Venice recently implanted a tourism tax to moderate the number of people visiting the place as if it’s a theme park. Up to 20 million of them every year, according to The Economist. Imagine the scale of that impact.
The city’s modest €5 tax wouldn’t get you within cooee of Disneyworld but apparently, it’s sparked protests.
Nevertheless the tax is now implemented for day trippers from 8.30 am and 4 pm, with 200 stewards trained to “politely walk anyone unaware of the fee through the process of downloading a QR code”. Not so politely, transgressors face fines of between €50 and €300 if they evade the tax.
What’s prompted the move that many might think was well overdue is that Venice narrowly escaped being placed on UNESCO’s because of the damage from overtourism on its delicate ecosystem.
The Conversation in May reported it’s not the only place to go the same way. The UK’s county of Kent has recommended a similar tourism tax on overnight stays in the county. So too Edinburgh and Wales.
“In fact, there are more than 60 destinations around the world where this type of tax is already in place,” the Convo says. These include Amsterdam Paris, Malta and Cancun.

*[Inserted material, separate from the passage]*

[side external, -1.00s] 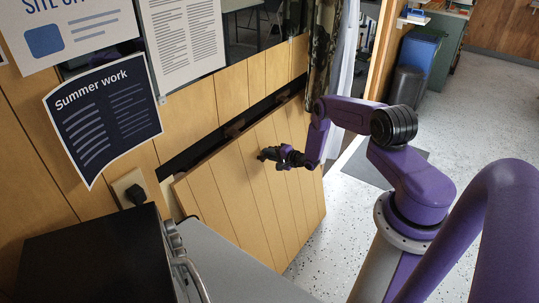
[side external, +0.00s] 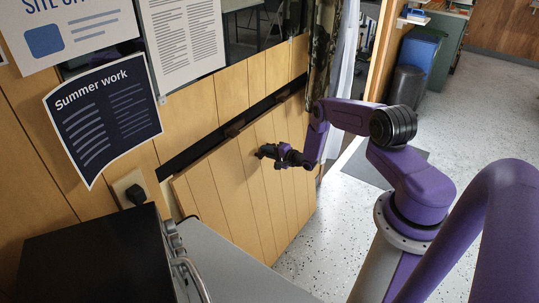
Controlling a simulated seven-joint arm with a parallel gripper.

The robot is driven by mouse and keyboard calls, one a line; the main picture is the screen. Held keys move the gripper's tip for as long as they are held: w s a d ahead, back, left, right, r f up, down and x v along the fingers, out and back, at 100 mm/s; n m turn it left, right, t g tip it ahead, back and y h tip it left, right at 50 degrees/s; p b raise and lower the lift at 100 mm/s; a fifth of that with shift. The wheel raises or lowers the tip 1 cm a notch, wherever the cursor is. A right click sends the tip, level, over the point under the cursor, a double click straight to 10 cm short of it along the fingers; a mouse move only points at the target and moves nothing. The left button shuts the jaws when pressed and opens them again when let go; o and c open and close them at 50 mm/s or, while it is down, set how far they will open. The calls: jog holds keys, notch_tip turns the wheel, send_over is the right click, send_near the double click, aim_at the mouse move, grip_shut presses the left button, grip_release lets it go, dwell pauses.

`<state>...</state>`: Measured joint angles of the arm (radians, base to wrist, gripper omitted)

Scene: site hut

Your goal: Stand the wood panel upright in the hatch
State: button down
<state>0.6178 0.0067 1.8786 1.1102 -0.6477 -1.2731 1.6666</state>
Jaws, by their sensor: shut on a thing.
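The wood panel (side external: 223,190) is a light, grooved board. It leans slightly tilted in front of the hatch (side external: 195,149), which shows as a dark slot in the plank wall above the panel's top edge. The panel's lower left part is hidden behind the grey counter. My gripper (side external: 268,153) is at the panel's upper middle, on its room-facing side, and is shut on it. The exact grip point is too small to make out.
A black appliance (side external: 95,262) and the grey counter (side external: 232,270) stand at the front left. A socket with a black plug (side external: 134,192) is left of the panel. A camouflage cloth and pale curtain (side external: 343,75) hang at right. Speckled floor (side external: 320,250) is open right of the panel.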

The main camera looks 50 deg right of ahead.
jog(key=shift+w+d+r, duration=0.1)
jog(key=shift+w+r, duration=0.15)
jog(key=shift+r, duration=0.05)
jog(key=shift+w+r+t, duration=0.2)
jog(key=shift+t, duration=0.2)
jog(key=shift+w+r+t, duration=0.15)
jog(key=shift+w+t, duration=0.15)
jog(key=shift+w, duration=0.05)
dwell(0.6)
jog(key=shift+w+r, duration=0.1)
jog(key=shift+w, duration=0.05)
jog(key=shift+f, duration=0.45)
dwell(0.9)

In Barcelona, which famously faced big demonstrations from locals over the tourists that made their city unaffordable, a tax hasn’t worked and numbers have consistently risen.
But then again, what’s €5 in the context of a grand holiday?
Certainly the constant holiday/travel/discovery/cooking shows will do nothing to stem the the tide of people tramping everywhere they can possibly go to get their unique experience.
There’s a lot to learn from travel but for many people on quick stopover tours it may yield no more than insight what they’d get from their comfy lounge room.
Is that snobbery? I hope it’s more like a call to “save the joint”. And yes, there’s a contradiction between egalitarian access and preservation – no less so than for our delicate eco systems in places like Tasmania – or Mt Everest.
The truth is there is nothing in the handbook of human rights that says we have the right to travel wherever we want, whenever we want and to gawk at people who often live differently to us. Some people have called trips to developing nations as poverty porn.
For a formerly avidly keen traveller – in theory and appetite if not practice so much – this was an uncomfortable awakening for me. One I most certainly did not want to have.
Not just for the carbon miles we burn in travel but the human cost of leaching out the culture of others especially poorer areas where generous or simply needy people bend and scrape to accommodate the surges that descend on their shores.
The first time I became aware of over-tourism was at Uluru. I’d gone out to the rock before dawn to see the sunrise and the promised amazing colours of the awakening desert.
The pre dawn atmosphere was immense – a grand spiritual connection seemed to lie just the other side of the first rays of light.
Until it started. From miles away the relentless growing drone of heavy engines and tyres on the perfect tarmacked road. Buses. Not just one, but dozens, and dozens, until the place that had been as silent as the birth of time became a sea of swarming camera_clicking noisy humanity.
What’s worse is that the highway had been designed and built specifically for this purpose. Easy access for tourists who demanded a seamless airconditioned experience door to door on their must see list.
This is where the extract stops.